Even in the standardized test, each subject poses distinct challenges. The math portion, where an AI might be expected to excel, is made more complicated because the questions are presented as word problems, which the Todai Robot must translate into equations that it can solve. Physics is difficult too, because it presumes that the robot understands the rules of the universe. When equipped with a set of rules, however, the AI can simulate the scenario posed in a given question—for example, the trajectory of a missile—to arrive at the correct answer.
Surprisingly, the Todai Robot turned out to be a star student in history, where its natural-language-processing skills really shine. Miyao, who leads the work on language processing, explains that the AI can find the answers to questions by searching a database that includes textbooks and Wikipedia. But it still needs to understand semantic language and make the correct inferences. For example, the bot could try to determine whether the sentence “The janissaries were standing troops in the Ottoman empire” is true or false. It might find the information in a textbook that janissaries were musketeers in the sultan’s household, but it then has to determine the “semantic equivalence” of musketeers and troops, Miyao says.
The team has recently tested the robot at several competitions organized for language-processing conferences. One task was multiple choice, where the AIs had to determine which one of four sentences was true by determining which was semantically equivalent to another sentence provided. Such a task would be easy for a human, because the answer is essentially given.
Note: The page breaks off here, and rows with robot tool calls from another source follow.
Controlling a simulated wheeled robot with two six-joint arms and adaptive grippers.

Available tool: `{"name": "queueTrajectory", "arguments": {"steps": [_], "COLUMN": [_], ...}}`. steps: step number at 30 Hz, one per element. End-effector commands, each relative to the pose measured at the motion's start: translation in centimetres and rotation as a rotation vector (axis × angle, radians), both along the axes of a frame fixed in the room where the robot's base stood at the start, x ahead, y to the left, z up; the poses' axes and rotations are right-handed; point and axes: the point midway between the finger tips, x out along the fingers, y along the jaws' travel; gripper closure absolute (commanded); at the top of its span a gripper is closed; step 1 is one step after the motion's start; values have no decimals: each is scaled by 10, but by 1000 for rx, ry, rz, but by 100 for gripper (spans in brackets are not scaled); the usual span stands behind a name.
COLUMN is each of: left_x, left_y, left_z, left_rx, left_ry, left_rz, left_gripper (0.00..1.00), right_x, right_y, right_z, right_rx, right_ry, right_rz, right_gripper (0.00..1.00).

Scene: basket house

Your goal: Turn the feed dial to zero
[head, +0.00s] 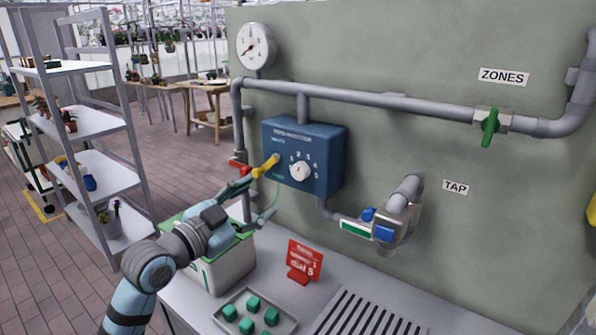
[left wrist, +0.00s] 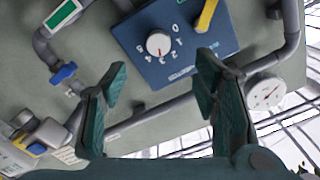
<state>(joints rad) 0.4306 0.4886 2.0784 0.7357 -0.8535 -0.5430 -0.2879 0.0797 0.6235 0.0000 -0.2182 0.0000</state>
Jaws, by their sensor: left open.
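The feed dial (head: 300,171) is a white round knob on the front of a blue wall box (head: 330,150), with printed numbers around it. It also shows in the left wrist view (left wrist: 158,44), upside down, with a small red mark on its edge toward the numbers; the exact number it points at is too small to tell. My left gripper (head: 264,192) is open and empty, in front of the box and apart from the dial. In the left wrist view its two fingers (left wrist: 163,70) stand apart, with the dial showing beyond the gap. My right gripper is not in view.
A yellow lever (head: 265,167) sticks out beside the dial, near my left gripper. A red valve handle (head: 237,167) is left of the box. Below stand a green-topped box (head: 228,268), a red sign (head: 303,262) and a tray (head: 228,327) of green cubes. Pipes run along the wall.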

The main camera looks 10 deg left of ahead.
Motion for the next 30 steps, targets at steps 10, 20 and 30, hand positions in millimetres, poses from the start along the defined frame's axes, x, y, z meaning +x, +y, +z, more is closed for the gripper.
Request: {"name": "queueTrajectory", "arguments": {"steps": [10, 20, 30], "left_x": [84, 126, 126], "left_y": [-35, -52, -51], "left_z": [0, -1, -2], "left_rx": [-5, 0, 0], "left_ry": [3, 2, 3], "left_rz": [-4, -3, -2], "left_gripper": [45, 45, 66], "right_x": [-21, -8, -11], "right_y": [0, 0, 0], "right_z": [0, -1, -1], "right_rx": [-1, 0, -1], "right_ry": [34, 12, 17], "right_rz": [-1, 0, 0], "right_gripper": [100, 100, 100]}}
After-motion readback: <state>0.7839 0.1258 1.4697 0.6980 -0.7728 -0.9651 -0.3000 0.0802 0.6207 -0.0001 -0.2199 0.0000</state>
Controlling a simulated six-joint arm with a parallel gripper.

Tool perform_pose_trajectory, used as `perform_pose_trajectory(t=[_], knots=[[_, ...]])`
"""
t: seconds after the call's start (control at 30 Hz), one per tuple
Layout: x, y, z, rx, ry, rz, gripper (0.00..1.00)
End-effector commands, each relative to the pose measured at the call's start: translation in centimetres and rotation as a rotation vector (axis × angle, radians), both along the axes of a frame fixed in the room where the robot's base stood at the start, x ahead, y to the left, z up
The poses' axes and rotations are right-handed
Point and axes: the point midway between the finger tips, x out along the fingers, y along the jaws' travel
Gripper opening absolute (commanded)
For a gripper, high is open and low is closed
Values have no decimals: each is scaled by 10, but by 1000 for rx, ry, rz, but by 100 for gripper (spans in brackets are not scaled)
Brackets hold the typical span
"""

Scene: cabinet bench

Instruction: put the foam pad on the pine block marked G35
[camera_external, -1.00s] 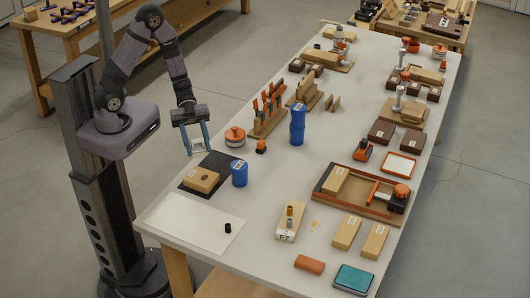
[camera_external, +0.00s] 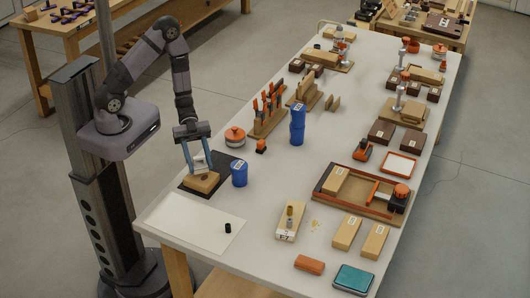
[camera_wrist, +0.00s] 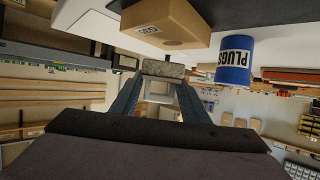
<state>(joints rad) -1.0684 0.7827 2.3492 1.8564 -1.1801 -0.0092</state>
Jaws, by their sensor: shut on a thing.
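The pine block (camera_external: 202,184) lies on a dark mat at the left of the bench. In the wrist view the pine block (camera_wrist: 178,22) shows a white label, upside down and hard to read but resembling G35, and a dark oval spot. My gripper (camera_external: 198,168) is just above the block, pointing down. In the wrist view its fingers (camera_wrist: 160,84) are shut on the grey, speckled foam pad (camera_wrist: 164,69). The pad appears close to the block; I cannot tell whether they touch.
A blue cup marked PLUGS (camera_external: 239,174) stands right beside the block and also shows in the wrist view (camera_wrist: 235,62). The dark mat (camera_external: 222,161) lies under the block. A white sheet (camera_external: 180,222) with a small black cylinder (camera_external: 228,228) lies nearer the front.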

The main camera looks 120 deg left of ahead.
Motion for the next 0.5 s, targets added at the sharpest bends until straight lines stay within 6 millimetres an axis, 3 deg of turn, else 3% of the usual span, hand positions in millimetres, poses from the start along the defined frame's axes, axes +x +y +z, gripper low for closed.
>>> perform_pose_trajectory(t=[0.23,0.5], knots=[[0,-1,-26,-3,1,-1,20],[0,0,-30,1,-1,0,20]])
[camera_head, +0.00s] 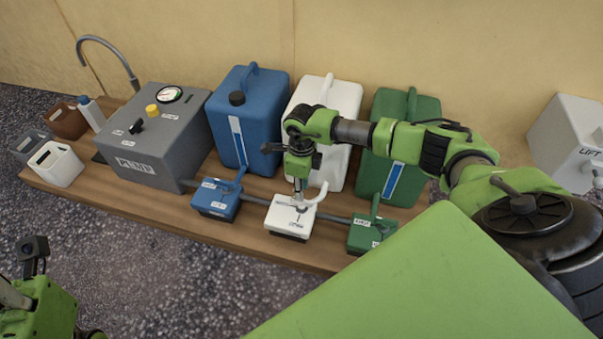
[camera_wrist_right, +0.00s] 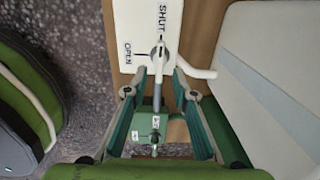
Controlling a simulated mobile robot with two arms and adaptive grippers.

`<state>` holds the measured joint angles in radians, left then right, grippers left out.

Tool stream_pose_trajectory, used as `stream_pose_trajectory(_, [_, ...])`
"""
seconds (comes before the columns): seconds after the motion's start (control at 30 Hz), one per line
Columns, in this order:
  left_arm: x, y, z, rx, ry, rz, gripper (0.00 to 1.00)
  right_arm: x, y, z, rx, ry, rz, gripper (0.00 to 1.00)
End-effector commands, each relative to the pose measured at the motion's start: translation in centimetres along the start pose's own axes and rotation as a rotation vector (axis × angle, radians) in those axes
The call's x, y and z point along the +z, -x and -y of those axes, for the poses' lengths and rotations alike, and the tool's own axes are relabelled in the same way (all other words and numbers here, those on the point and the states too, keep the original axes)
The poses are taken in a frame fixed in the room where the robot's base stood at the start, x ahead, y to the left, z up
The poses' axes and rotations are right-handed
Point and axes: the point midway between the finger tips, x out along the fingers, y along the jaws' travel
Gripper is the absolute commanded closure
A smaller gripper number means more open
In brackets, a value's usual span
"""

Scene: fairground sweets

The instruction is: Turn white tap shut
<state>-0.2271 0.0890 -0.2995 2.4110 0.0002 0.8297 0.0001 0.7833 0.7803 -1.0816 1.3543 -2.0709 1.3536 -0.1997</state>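The white tap (camera_head: 287,221) is a white block on the wooden board, on the pipe between a blue and a green tap. It also shows in the right wrist view (camera_wrist_right: 145,20), with SHUT above its grey hub and OPEN to the hub's left.
The blue tap (camera_head: 215,200) and green tap (camera_head: 365,235) stand close on either side. Behind are blue (camera_head: 262,115), white (camera_head: 345,98) and green (camera_head: 420,112) canisters. A grey pump box (camera_head: 150,150) stands left. The dark floor in front is clear.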

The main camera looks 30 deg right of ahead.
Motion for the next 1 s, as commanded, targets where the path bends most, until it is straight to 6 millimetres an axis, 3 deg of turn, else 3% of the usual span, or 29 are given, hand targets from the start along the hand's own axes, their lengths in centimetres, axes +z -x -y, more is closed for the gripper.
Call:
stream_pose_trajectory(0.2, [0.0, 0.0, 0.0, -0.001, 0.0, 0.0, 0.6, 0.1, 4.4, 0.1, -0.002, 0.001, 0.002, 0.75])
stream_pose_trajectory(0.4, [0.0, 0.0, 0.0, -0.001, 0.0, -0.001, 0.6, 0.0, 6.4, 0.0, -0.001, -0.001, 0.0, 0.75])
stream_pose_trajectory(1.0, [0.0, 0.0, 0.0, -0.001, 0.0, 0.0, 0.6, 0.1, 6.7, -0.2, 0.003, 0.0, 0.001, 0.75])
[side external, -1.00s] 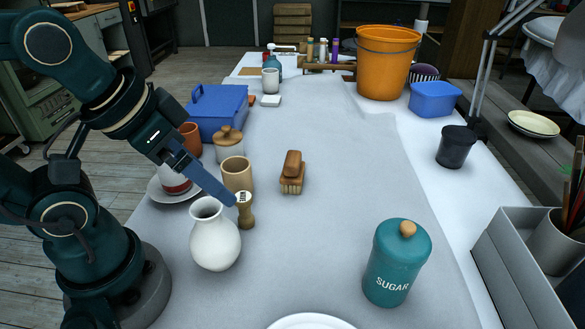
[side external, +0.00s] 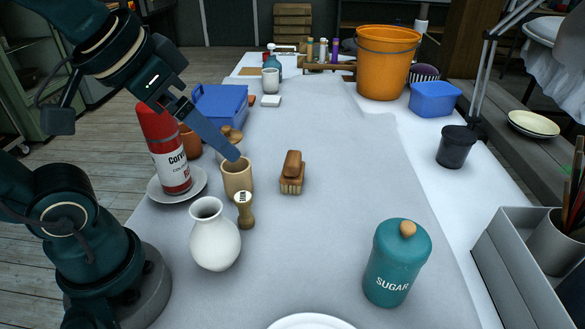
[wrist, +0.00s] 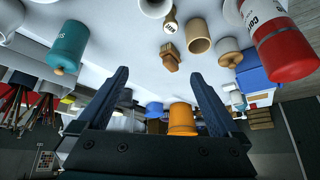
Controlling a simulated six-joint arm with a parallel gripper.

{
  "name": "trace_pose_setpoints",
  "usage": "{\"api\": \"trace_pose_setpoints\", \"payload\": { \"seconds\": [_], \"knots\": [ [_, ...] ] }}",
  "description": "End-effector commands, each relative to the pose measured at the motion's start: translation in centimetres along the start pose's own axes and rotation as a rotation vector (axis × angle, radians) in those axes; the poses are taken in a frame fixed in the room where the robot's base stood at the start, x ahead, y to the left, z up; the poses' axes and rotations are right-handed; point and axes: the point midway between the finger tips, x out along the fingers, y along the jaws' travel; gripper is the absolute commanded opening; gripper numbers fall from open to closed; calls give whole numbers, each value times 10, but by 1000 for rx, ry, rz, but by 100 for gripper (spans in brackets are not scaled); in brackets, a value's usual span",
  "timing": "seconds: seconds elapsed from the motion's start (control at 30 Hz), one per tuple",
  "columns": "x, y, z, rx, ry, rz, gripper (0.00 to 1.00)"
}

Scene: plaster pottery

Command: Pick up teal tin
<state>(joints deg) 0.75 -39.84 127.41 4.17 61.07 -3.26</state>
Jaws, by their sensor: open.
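The teal tin (side external: 396,264), labelled SUGAR and topped with a wooden knob, stands upright at the front right of the grey cloth. In the wrist view the tin (wrist: 67,48) shows at the upper left, outside the fingers. My gripper (side external: 233,156) is at the left, above the wooden cup and well away from the tin. In the wrist view my gripper (wrist: 160,76) has its fingers wide apart with nothing held between them.
A white vase (side external: 214,243), wooden stamp (side external: 245,212), wooden cup (side external: 237,178) and brush (side external: 292,173) stand left of the tin. A red can (side external: 165,150) is on a plate (side external: 198,178). A grey box (side external: 520,262) flanks the tin's right. The cloth's middle is clear.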

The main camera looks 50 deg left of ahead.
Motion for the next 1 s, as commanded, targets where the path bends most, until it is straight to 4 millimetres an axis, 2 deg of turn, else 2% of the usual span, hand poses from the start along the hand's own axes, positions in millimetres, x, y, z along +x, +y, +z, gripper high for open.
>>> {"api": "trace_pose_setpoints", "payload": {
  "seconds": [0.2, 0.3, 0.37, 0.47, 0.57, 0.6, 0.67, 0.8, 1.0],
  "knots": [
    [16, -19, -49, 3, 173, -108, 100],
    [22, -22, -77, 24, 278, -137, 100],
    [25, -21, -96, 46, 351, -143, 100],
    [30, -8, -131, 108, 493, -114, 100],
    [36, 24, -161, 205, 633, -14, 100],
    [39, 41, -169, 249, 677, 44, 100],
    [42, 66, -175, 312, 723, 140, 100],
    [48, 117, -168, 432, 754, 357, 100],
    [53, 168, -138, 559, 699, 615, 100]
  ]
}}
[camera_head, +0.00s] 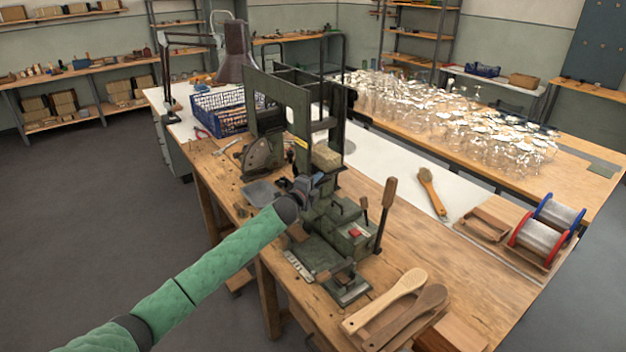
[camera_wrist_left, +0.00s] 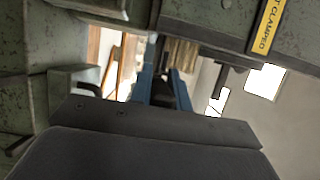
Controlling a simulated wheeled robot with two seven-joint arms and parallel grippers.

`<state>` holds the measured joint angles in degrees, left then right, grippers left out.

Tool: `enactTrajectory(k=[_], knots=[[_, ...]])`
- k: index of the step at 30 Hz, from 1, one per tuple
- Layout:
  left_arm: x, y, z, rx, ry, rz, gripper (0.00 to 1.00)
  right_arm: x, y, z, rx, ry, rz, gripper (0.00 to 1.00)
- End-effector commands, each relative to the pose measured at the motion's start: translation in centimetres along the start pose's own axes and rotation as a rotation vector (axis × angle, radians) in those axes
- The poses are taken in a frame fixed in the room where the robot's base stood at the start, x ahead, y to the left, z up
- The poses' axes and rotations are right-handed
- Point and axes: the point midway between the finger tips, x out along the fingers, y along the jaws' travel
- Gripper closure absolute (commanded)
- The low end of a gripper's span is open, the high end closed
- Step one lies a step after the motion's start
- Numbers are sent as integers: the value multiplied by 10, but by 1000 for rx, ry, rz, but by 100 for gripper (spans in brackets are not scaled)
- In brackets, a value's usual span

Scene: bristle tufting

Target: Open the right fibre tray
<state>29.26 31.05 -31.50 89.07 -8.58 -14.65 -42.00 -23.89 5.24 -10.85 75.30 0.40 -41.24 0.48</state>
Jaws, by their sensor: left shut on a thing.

In that exercise, the Todai Robot performed relatively well, with 57 percent correct. “This is much better than the random baseline of 25 percent, but still much worse than average high school students,” says Miyao.
A harder task came closer to mimicking a real entrance exam: Once again, the AI had to determine which of four sentences was true, but this time it had to search for the answer in its own databases. There, the Todai Robot got only 31 percent correct. The AI also has work to do on reading comprehension tasks, in which it has to analyze a story and answer questions about its plot and characters. New results from another recent competition showed that the Todai Robot did well at identifying the characters, but it had trouble determining which sentences would provide the correct answer to a question.
It’s clear that the bot still has some cramming to do before it’s ready to matriculate, but AI experts are nonetheless impressed with the NII effort. “I think it’s quite an interesting project, and quite an ambitious project, because they’re tackling so many subject areas,” says IBM researcher Jennifer Chu-Carroll. She works on Watson, the AI that crushed the human competition in the game show “Jeopardy!” in 2011. If the NII researchers create a program that can apply its natural-language-processing tools to math problems and history questions alike, they will “advance the state of natural-language understanding,” says Chu-Carroll.